A man of our times
Krishna Kumar Birla has seen much of India’s history, people and moments — both glorious and inglorious. In this ‘conversational’ memoir - Brushes with history - , he shares the stories of his life, his family, his country.Updated: May 21, 2012 15:04 IST
The family tree of our ancestors may be traced to Jaimal, the great grandfather of Shobharam. Shobharam was the grandfather of my grandfather Raja Baldeodas. Thus, I am in the seventh generation after Jaimal. Not much is known about Jaimal. After his death, his son Bhudarmal, a businessman of repute, settled down in Pilani. His son Udairam was also a successful businessman. The eldest son of Udairam was Shobharam.... He did not do well in business and had to seek employment. He had only one son, Shivnarayan, my great-grandfather.
Shivnarayan, unlike his father, was an enterprising man who was prepared to take risks, for he had confidence in himself. He did well in business. Shivnarayan had only one son — Baldeodas, my grandfather. Baldeodas was born in 1863. He grew up in Pilani. When he was nine years of age, his Yajnopavit (sacred thread) ceremony was performed at Pushkar with great fanfare. He got married at the age of twelve.... A year or two after the wedding, Baldeodas went to Mumbai and started working with his father. They started a firm in 1879 called Shivnarayan Baldeodas. Baldeodas flourished in business. He was as good as his father in trading, if not better.
The principle of futures trading which Baldeodas adopted was to move with the market, never against it. Thus, in case the trend was bearish one should sell; if bullish one should buy. His motto was that in case the market was bearish one should also adopt the same attitude. ‘Never swim against the tide’ was the principle he followed, and this proved to be very beneficial. Baldeodas had four sons and three daughters. His sons developed their own separate identities as businessmen. All the sons were brilliant in their own ways. More about them later...
....Baldeodas was not only a man of character but also endowed with a strong sense of piety. The welfare of others was his passion. In 1899, there was an unprecedented famine in Rajasthan. Shivnarayan and Baldeodas started giving free food to all. There was another famine in 1905. To help the distressed, Shivnarayan arranged for a tank to be constructed at Pilani which has never run dry even during the severest drought. Even now, people say that the tank never dried up owing to the good deeds performed by the ancestors of the Birlas, meaning Shivnarayan and Baldeodas.
When Shobharam had gone to Ajmer in search of a job, he worked in a firm controlled by a family called Ganeriwal where he was a munim (accountant). I heard from my grandfather that Shobharam so impressed the Ganeriwals with his honesty and sincerity that they started treating him like a member of the family and the younger generation of the Ganeriwal family was, in fact, instructed to be guided by his advice. His annual salary was Rs 300 but he was, in effect, a partner and got a share of the profit. Shobharam died in 1859.

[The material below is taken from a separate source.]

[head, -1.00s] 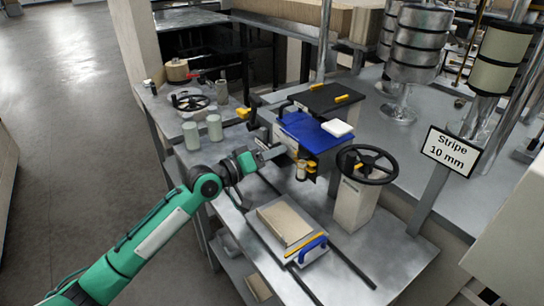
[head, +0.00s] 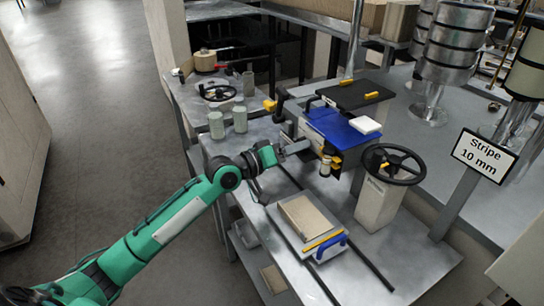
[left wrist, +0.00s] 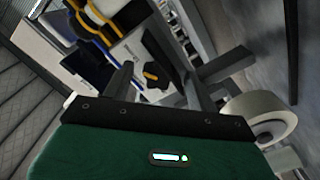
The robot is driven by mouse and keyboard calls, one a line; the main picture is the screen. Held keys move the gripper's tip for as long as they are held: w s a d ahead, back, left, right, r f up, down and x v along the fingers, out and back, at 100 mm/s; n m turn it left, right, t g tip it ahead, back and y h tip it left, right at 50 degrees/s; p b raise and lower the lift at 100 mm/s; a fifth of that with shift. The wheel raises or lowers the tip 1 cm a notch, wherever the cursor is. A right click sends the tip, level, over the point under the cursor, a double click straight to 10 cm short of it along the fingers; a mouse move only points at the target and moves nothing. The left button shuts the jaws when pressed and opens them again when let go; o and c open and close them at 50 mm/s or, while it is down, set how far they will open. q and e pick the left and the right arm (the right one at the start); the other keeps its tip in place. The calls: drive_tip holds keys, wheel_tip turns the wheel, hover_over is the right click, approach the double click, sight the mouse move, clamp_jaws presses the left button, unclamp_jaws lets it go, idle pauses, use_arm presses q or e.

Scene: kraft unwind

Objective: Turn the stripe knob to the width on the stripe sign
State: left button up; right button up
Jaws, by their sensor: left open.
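The stripe sign (head: 485,156) stands on a post at the right and reads "Stripe 10 mm". A black knob with a yellow mark (left wrist: 155,75) shows in the left wrist view, beyond and between my left fingers; it looks like the stripe knob. I cannot read its setting. My left gripper (head: 298,147) is at the left side of the blue-topped machine (head: 340,126). The left wrist view shows its fingers (left wrist: 160,82) apart, with nothing held. I cannot tell whether they touch the knob. The knob is not clear in the head view. My right gripper is not in view.
A black handwheel (head: 394,164) on a pale pedestal stands right of the machine.

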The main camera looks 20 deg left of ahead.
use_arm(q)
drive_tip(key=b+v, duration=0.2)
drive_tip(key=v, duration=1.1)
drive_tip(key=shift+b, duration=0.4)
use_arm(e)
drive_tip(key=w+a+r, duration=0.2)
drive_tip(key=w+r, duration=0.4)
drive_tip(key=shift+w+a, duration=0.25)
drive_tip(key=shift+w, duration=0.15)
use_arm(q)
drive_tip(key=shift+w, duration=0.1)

His son, my great-grandfather Shivnarayan, was a lad of sixteen at that time. The head of the Ganeriwal family suggested to Shivnarayan that he take the place of his father, who had died quite young. Shivnarayan, however, was of a different mettle. He told the Seths that he would prefer to do his own independent business. To discourage him from this resolve, the Ganeriwals said that Shobharam owed a lot of money to the Ganeriwal family. Shivnarayan had enormous self-confidence. He not only resisted all the persuasions of the Ganeriwal family to join their firm but declared that if his father owed money to the family, he would pay back every pie with interest. He requested the Ganeriwals to provide him with a statement showing the amount his father owed them. The Ganeriwal Seths did this, sure that the money Shobharam owed could never be repaid and Shivnarayan would one day have to return to Ajmer and accept service or partnership with them in order to repay his father’s debts. Shivnarayan took the statement, came back to Pilani, and carefully kept it in the safe. He took some money from his mother in Pilani and, after offering prayers at various temples, left for Mumbai.
Going to Mumbai in those days was full of hazards. One had to travel on camelback for days together. There was danger of getting waylaid by dacoits. The practice was to travel during the daytime on camels and to spend the night at a dharmashala. A well-built camel could trot up to sixty miles a day. To journey such a distance, not only did the camel have to be robust but the rider too had to be made of sturdy stuff.
Shivnarayan went to Mumbai in 1860 and commenced business. The Birla family regards 1860 as the year when the business house was established. That is why the Birla centenary was celebrated in 1960.